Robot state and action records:
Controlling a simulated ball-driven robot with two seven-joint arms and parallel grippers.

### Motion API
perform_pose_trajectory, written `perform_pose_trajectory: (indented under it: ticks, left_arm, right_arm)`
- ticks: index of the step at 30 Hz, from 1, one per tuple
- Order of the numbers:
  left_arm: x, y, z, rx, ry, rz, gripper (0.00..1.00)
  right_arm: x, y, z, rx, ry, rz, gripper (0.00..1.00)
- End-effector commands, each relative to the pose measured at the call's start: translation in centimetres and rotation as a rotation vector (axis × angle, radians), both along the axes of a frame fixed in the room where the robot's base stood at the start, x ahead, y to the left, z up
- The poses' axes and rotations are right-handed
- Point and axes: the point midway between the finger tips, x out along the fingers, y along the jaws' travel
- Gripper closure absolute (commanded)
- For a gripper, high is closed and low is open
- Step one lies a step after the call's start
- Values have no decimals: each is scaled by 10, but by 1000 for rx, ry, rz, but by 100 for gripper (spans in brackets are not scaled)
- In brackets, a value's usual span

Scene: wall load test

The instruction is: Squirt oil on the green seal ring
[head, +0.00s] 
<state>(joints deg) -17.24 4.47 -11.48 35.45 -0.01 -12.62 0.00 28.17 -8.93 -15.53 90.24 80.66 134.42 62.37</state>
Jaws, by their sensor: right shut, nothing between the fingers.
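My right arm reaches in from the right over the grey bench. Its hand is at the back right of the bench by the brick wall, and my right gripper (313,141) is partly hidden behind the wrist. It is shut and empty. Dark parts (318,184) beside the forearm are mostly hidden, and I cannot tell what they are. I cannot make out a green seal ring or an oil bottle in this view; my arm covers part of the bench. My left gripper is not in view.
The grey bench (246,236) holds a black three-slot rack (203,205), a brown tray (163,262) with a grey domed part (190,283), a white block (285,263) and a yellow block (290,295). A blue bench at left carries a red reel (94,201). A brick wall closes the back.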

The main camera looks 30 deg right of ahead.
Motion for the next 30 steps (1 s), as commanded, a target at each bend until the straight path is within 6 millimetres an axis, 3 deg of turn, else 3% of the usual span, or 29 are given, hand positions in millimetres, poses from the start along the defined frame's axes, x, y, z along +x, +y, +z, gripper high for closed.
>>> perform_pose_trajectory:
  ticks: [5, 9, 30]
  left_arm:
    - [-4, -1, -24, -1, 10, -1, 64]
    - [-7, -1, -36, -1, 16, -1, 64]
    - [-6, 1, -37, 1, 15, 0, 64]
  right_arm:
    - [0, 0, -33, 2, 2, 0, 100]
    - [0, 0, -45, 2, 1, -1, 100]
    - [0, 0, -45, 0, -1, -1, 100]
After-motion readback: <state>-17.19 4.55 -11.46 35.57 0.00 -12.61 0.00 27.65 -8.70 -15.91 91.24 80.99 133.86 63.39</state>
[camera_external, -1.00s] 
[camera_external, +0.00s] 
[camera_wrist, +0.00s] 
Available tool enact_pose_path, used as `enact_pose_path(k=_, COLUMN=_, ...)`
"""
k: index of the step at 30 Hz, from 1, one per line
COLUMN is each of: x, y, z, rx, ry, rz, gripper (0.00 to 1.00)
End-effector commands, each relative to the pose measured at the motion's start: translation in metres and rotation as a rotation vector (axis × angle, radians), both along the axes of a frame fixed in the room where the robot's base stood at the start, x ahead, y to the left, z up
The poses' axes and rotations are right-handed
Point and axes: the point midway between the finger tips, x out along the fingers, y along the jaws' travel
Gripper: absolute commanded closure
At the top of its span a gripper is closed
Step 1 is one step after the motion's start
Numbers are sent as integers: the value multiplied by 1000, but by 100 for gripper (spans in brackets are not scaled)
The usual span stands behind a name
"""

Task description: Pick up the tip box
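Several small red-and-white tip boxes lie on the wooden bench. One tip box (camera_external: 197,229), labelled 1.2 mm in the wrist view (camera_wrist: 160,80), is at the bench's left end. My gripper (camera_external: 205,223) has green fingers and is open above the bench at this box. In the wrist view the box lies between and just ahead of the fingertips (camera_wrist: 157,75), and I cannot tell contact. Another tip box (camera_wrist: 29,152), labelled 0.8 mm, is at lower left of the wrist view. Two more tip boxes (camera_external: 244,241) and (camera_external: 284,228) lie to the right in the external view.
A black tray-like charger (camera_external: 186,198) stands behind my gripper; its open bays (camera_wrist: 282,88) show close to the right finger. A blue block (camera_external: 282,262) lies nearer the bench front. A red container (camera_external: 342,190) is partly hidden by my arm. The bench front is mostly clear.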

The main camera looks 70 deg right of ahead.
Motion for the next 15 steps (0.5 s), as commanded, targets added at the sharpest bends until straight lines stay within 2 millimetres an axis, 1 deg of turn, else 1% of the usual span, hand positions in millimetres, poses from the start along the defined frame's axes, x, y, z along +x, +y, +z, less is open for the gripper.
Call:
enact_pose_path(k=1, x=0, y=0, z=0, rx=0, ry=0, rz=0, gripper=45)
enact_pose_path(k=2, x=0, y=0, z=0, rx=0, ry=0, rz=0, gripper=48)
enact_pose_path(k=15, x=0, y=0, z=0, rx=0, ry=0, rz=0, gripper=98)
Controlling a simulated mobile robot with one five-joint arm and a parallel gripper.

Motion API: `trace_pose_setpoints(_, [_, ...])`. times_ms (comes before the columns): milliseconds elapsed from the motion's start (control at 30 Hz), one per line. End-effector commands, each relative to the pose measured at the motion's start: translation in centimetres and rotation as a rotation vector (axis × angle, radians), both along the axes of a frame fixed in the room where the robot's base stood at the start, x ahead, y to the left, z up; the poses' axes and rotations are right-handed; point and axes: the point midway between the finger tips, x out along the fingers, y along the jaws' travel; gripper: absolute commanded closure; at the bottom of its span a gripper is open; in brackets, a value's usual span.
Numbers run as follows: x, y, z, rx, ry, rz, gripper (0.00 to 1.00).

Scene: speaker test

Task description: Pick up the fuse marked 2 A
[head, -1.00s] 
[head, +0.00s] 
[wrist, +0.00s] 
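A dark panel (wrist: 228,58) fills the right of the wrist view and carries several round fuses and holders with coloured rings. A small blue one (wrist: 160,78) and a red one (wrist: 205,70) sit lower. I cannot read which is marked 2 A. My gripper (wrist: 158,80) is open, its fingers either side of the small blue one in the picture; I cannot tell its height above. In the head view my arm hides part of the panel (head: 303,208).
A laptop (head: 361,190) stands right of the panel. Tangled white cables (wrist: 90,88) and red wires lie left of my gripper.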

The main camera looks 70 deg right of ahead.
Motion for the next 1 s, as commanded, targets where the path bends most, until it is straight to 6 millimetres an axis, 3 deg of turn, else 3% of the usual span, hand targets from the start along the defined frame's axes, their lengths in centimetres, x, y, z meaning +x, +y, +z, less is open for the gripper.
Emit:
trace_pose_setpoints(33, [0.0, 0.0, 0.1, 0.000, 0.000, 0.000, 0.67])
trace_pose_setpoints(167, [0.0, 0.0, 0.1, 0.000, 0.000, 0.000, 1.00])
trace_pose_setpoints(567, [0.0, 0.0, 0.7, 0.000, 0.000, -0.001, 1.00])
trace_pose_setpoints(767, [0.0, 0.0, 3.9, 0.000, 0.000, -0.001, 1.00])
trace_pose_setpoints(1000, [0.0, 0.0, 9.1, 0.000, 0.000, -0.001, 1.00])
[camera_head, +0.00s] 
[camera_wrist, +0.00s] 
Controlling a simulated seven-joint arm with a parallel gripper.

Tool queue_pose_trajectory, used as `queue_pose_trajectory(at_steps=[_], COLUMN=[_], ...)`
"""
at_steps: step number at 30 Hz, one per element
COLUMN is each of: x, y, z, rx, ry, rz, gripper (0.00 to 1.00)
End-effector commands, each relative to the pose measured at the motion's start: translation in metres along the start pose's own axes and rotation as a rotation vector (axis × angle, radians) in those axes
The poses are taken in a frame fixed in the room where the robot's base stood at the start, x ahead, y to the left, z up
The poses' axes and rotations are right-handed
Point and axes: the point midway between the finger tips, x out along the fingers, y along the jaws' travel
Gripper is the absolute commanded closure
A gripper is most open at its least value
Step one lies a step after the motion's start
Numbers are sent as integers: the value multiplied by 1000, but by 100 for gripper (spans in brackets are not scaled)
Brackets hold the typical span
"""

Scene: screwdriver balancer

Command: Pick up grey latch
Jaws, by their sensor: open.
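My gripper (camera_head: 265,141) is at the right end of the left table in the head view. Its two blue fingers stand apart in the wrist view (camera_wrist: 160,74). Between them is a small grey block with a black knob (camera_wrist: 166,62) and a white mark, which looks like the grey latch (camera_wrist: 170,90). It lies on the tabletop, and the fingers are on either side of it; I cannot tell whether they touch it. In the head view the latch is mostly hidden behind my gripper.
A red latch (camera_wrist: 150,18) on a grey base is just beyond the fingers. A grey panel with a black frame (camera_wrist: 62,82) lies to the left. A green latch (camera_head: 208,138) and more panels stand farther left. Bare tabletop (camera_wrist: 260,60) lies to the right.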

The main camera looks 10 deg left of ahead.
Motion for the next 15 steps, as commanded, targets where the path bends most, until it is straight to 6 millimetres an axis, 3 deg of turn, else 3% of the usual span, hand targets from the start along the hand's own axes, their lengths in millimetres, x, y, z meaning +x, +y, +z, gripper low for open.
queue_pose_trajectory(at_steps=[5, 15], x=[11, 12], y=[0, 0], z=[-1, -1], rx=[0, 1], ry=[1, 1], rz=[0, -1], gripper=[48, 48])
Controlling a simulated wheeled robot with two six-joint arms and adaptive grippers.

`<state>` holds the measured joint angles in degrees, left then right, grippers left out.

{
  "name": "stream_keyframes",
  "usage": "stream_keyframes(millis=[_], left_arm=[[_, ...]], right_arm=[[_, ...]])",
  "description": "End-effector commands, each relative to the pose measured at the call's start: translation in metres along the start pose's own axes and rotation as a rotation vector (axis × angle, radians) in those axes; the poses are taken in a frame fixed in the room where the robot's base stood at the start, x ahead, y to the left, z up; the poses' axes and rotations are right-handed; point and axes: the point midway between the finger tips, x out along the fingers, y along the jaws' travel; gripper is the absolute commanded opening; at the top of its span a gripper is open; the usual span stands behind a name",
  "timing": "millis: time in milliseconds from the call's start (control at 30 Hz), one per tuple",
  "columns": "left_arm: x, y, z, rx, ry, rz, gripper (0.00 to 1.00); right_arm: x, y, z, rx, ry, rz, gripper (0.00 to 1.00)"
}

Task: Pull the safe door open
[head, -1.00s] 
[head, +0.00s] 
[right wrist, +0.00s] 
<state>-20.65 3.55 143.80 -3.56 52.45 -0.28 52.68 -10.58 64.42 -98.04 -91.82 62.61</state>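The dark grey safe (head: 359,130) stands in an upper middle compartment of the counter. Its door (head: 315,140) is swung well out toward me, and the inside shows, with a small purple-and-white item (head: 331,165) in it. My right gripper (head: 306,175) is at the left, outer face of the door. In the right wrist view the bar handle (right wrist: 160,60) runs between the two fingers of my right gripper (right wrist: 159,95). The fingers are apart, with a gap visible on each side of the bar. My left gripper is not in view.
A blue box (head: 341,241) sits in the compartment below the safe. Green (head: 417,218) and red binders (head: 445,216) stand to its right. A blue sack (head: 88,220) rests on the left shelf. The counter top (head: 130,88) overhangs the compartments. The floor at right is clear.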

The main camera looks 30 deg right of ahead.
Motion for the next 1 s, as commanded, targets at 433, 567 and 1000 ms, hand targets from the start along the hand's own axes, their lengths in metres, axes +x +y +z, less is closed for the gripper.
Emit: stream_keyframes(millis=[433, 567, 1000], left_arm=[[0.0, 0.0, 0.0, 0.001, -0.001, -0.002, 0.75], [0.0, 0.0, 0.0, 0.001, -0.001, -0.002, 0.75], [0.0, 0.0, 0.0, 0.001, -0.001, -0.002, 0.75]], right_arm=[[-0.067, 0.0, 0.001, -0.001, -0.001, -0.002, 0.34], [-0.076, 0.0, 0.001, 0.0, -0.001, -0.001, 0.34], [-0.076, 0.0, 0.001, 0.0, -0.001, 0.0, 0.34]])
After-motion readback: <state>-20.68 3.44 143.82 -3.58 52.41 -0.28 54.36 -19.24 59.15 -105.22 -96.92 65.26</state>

== Task to complete ==
Repeat, word for word, the lines from the opening of the material through the line containing "<state>(joints deg) -17.24".

== Response to the task ==
Controlling a simulated ball-driven robot with two seven-joint arms and parallel grippers.

### Motion API
perform_pose_trajectory, written `perform_pose_trajectory: (indented under it: ticks, left_arm, right_arm)`
- ticks: index of the step at 30 Hz, from 1, one per tuple
- Order of the numbers:
  left_arm: x, y, z, rx, ry, rz, gripper (0.00..1.00)
  right_arm: x, y, z, rx, ry, rz, gripper (0.00..1.00)
- End-effector commands, each relative to the pose measured at the call's start: translation in centimetres and rotation as a rotation vector (axis × angle, radians), both along the axes of a frame fixed in the room where the robot's base stood at the start, x ahead, y to the left, z up
- The poses' axes and rotations are right-handed
- Point and axes: the point midway between the finger tips, x out along the fingers, y along the jaws' travel
- Gripper closure absolute (commanded)
- For a gripper, high is closed and low is open
- Step one lies a step after the call's start
- Values have no decimals: each is scaled by 10, but by 1000 for rx, ry, rz, but by 100 for gripper (spans in brackets are not scaled)
- In brackets, a value's usual span

Scene: wall load test

The instruction is: Squirt oil on the green seal ring
[head, +0.00s] 
<state>(joints deg) -17.24 4.47 -11.48 35.45 -0.01 -12.62 0.00 28.17 -8.93 -15.53 90.24 80.66 134.42 62.37</state>

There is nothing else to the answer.